3. Con il terzo motivo si censura la violazione dell’art. 2697 c.c., artt. 115 e 116 c.p.c., in relazione all’art. 360 c.p.c., comma 1, n. 3 per aver la Corte distrettuale ritenuto che la committente avesse rinunciato alla garanzia con riferimento ai vizi già manifestatisi al momento della transazione, benchè nessun prova fosse stata fornita in merito dall’appaltatore. Si lamenta inoltre che il giudice di primo grado avrebbe immotivatamente sottostimato il danno agli immobili, in contrasto con gli esiti della c.t.u., che aveva quantificato il pregiudizio derivante dai difetti delle opere in Euro 204.018.000.

Il motivo è in parte infondato ed in parte inammissibile.

L’art. 2697 c.c. può considerarsi violato solo qualora il giudice abbia erroneamente posto l’onere della prova dei fatti di causa a carico di una parte diversa da quella che ne sarebbe gravata mentre, nel caso in esame, la circostanza che la committente avesse rinunciato alla garanzia con riferimento ai vizi oggetto della domanda risarcitoria è stata desunta dal contenuto dell’atto di transazione e dalla “successione cronologica delle vicende dedotte in giudizio” e quindi sulla base delle risultanze processuali che il giudice di merito, cui compete il potere di valutare le prove, ha ritenuto sufficienti a giustificare la soluzione adottata.

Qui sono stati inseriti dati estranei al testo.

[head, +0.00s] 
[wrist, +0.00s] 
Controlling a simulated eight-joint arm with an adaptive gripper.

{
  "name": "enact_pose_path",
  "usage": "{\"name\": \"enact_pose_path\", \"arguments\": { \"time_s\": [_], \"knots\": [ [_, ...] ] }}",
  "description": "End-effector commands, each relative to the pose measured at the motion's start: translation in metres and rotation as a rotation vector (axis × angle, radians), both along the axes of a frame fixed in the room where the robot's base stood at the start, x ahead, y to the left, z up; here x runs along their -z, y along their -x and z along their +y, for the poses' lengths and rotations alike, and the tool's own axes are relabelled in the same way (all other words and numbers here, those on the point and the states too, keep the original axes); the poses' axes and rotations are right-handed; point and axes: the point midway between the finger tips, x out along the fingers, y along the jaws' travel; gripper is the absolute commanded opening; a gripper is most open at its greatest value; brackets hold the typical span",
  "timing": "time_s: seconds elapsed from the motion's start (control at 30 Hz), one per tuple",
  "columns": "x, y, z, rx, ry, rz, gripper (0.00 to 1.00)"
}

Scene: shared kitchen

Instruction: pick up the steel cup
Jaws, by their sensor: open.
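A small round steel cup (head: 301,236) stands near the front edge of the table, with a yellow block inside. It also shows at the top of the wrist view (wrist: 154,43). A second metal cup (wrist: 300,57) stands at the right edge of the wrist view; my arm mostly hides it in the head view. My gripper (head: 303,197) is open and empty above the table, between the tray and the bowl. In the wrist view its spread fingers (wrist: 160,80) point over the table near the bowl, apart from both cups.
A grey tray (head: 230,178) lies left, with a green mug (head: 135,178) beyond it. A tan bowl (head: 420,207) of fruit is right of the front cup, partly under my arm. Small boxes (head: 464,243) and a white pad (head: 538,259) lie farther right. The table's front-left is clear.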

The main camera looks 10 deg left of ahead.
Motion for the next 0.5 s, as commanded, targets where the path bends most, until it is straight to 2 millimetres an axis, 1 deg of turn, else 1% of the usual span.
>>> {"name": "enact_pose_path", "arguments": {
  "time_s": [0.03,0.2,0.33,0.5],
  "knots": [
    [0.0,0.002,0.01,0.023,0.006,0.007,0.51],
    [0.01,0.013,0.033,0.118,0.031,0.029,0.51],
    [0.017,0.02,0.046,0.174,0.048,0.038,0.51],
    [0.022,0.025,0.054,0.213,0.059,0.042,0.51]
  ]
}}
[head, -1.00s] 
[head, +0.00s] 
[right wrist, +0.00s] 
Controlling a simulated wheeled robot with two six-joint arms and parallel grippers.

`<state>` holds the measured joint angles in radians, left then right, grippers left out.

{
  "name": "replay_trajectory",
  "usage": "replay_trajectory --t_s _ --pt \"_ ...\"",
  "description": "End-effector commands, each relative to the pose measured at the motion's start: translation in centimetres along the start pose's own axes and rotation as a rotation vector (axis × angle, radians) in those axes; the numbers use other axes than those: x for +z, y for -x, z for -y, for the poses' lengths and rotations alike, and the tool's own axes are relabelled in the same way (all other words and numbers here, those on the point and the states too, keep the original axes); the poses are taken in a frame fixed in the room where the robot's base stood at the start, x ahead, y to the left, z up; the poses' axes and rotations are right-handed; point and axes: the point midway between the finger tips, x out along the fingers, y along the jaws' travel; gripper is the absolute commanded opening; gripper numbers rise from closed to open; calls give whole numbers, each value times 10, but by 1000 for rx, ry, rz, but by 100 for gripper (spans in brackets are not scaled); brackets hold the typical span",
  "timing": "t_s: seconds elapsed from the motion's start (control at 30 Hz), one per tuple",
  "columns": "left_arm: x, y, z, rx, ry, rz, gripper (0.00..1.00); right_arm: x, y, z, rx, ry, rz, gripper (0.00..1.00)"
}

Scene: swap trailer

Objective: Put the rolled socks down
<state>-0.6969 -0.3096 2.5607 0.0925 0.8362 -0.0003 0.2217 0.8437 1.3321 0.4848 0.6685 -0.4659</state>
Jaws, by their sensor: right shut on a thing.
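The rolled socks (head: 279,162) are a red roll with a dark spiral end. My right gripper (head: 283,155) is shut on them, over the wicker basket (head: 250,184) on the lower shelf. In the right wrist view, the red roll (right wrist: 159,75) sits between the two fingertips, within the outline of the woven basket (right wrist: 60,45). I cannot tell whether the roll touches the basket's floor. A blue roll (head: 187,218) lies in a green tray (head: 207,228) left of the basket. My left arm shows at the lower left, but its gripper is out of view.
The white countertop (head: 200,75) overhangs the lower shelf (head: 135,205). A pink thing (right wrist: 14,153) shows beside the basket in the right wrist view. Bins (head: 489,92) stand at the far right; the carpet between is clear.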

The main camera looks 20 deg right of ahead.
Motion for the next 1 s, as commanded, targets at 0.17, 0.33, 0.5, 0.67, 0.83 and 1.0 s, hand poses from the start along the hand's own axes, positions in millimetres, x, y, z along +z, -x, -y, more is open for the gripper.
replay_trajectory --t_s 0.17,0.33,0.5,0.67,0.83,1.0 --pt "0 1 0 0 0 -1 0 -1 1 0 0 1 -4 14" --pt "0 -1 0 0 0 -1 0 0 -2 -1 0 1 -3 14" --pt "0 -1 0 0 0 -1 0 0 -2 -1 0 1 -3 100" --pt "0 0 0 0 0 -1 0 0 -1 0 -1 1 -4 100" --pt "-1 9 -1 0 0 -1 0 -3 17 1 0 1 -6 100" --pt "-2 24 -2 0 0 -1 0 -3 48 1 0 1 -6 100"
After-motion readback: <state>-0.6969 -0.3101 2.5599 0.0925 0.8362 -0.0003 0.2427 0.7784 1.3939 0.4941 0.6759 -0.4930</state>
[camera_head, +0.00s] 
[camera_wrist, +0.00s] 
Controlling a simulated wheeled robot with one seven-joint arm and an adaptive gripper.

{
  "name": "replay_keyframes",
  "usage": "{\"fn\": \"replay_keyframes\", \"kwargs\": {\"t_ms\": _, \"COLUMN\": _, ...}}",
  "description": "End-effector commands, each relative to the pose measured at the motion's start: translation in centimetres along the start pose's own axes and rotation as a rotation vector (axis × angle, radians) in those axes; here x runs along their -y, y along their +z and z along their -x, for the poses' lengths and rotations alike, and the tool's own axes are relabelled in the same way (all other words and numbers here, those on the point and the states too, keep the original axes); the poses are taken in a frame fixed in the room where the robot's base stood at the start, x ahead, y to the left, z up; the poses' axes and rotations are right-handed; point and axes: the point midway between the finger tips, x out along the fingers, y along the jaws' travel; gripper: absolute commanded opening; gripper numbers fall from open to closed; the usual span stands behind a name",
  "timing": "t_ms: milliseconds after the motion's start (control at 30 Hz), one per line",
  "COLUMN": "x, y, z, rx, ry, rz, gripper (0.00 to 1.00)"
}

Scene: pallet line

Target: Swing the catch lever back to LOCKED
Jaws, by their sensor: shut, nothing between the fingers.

La sentenza non è incorsa nella violazione degli artt. 115 e 166 c.p.c., poichè dette norme sono invocabili solo allorchè si alleghi che il giudice di merito abbia posto a base della decisione prove non dedotte dalle parti, ovvero disposte d’ufficio al di fuori dei limiti legali, o abbia disatteso, valutandole secondo il suo prudente apprezzamento, prove legali, ovvero abbia considerato come facenti piena prova, recependoli senza vaglio critico, elementi soggetti invece a valutazione.

Nessuna censura – da tale prospettiva – può muoversi per il fatto che il giudice abbia valutato le prove proposte dalle parti, attribuendo maggior forza di convincimento a quelle ritenute idonee a sostenere la decisione (Cass. 27.12.2016, n. 27000; Cass. Cass. n. 26965 del 2007; Cass. n. 20119 del 2009; Cass. n. 13960 del 2014).

3.1. In merito alla quantificazione del danno la censura è inammissibile poichè essa attinge direttamente la pronuncia di primo grado, che è stata integralmente sostituita da quella di secondo grado, e che, quindi, non è direttamente ricorribile per cassazione ai sensi dell’art. 360 c.p.c., comma 1.

Il ricorso è quindi respinto, con aggravio di spese secondo soccombenza.

Sussistono le condizioni per dichiarare che la ricorrente è tenuta a versare l’ulteriore importo a titolo di contributo unificato pari a quello dovuto per l’impugnazione, ai sensi della L. 24 dicembre 2012, n. 228, art. 1, comma 17; che ha aggiunto il comma 1-quater al D.P.R. 30 maggio 2002, n. 115, art. 13.

PQM

rigetta il ricorso e condanna la ricorrente al pagamento delle spese processuali, pari ad Euro 200,00 per esborsi ed E 3500,00 per compenso, oltre ad iva, cnap e rimborso forfettario spese generali, in misura del 15%.

Si dà atto che la ricorrente è tenuta a versare l’ulteriore importo a titolo di contributo unificato pari a quello dovuto per l’impugnazione, ai sensi della L. 24 dicembre 2012, n. 228, art. 1, comma 17, che ha aggiunto il comma 1-quater al D.P.R. 30 maggio 2002, n. 115, art. 13.

Così deciso in Roma, il 8 maggio 2018.